En esta línea de lo ridículo, Donovan apunta que El rapto de las Sabinas, “mito fundacional por excelencia del hombre y la civilización” (leed a Susanne Kaiser), es su escenario ideal: exige que se acepte la masculinidad violenta. Mary Beard nos alerta sobre lo peligroso que es la aceptación de algunos de los legados del mundo antiguo como la violencia sexual o el poder del hombre por ser hombre. Estos hombres ven en las sabinas un cúmulo de carne que les pertenece, pero que únicamente pueden poseer con violencia: la carne de las mujeres es el blanco de su ira más profunda. Yo misma pude visualizar la mía cortada porque un hombre detalló en un manifiesto que colgó en internet cómo iba a proceder cuando se cruzara conmigo: lanzaría mi carne troceada a los mendigos y guardaría los pezones en una fiambrera para su “propio disfrute”.

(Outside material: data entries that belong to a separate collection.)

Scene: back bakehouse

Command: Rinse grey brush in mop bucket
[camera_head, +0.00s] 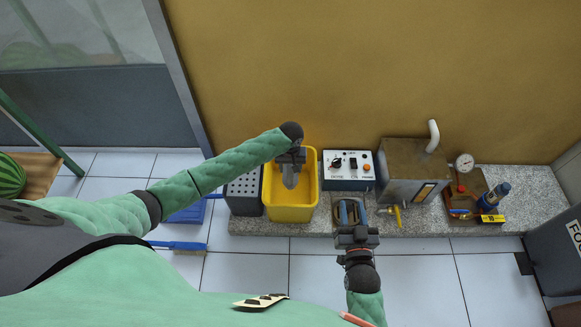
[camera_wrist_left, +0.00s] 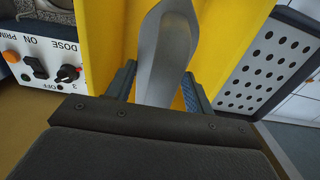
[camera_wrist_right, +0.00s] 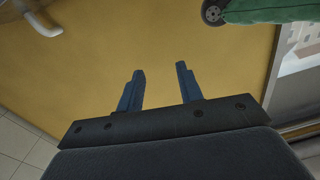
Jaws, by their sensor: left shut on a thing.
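The yellow mop bucket (camera_head: 292,214) stands on a speckled stone slab, with a grey perforated part (camera_head: 243,192) at its left side. My left gripper (camera_head: 291,160) is over the bucket, shut on a smooth, tapered grey thing (camera_head: 290,178), which I take to be the grey brush. In the left wrist view this grey brush (camera_wrist_left: 165,55) sits between the two fingers against the yellow bucket wall (camera_wrist_left: 110,40). No bristles show, and I cannot tell whether it touches water. My right gripper (camera_head: 348,208) is open and empty, right of the bucket; its fingers (camera_wrist_right: 160,85) stand apart.
Right of the bucket stand a control box (camera_head: 348,171), a metal tank (camera_head: 408,165) with a yellow tap (camera_head: 398,214), and a board with a blue bottle (camera_head: 494,196). A dark bin (camera_head: 553,252) is far right. A blue-handled brush (camera_head: 178,245) lies on the floor.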

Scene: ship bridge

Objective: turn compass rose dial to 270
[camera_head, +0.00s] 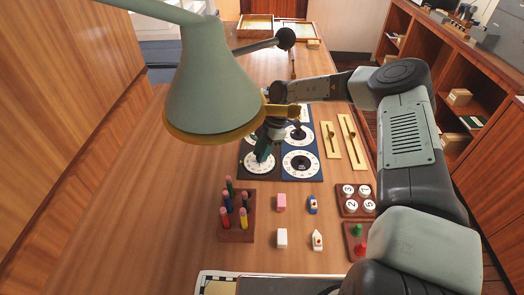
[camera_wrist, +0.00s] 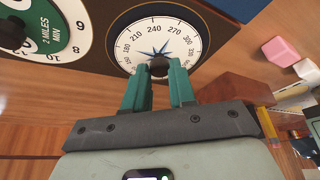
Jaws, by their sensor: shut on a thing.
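The compass rose dial (camera_wrist: 180,47) is white with a blue star and black degree numbers. In the wrist view 240 and 270 stand at the top of its ring, and the lower part is hidden by my gripper. Its small dark knob (camera_wrist: 158,67) sits at the centre of the star. My gripper (camera_wrist: 158,78) has its teal fingers on either side of the knob, shut on it. In the head view the dial (camera_head: 251,168) lies on a dark panel, partly covered by my gripper (camera_head: 262,157). I cannot read its numbers there.
A dial (camera_head: 302,174) with a black centre is right of it. A rack of coloured pegs (camera_head: 237,235), a pink block (camera_head: 281,202) and a white block (camera_head: 281,238) stand in front. A green lamp shade (camera_head: 212,85) hangs over the left side of the table.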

Tengo varias impresiones de algunas de las representaciones del supuesto mito fundacional (Rubens, Poussin, Giordano, Ricci, Da Cortona, Picasso), por eso mi mesa está llena de carne (¿por qué damos por sentados la desnudez o el abuso femenino en la pintura?, se pregunta Mary Beard), pero hay una representación que me increpa directamente porque no es como el resto: en 1799, Jacques-Louis David, seguramente influenciado por la primera ola feminista y el trabajo de la pensadora Olympe de Gouges, pintó no la violación de las sabinas, sino una escena posterior, el momento en que el pueblo regresa para rescatarlas. Estas ya son esposas y madres de ciudadanos romanos, y gracias a ellas, se evitará en el episodio mitológico la violencia que los ínceles reclaman para el siglo XXI. Pinta, David, a una mujer en el centro de la composición que no necesita mostrar los pechos porque se erige como sujeto (aclaración: el asunto que me ocupa trata de la mirada patriarcal, reventada esa mirada, cada una de nosotras puede hacer lo que le venga en gana con sus pechos). Su rostro es sereno y convincente. Se aleja de un modo radical de las expresiones de dolor y desamparo de las mujeres del resto de las pinturas.

La misoginia nos devuelve a las sabinas. Es curioso, porque muchas de nosotras despertamos en el feminismo al observar la cara de terror de una de ellas: estaba tallada en mármol blanco e intentaba huir de su violador en la Loggia Dei Lanzi, en Florencia. Aquella mujer esculpida por Juan de Bolonia nos salvó la vida.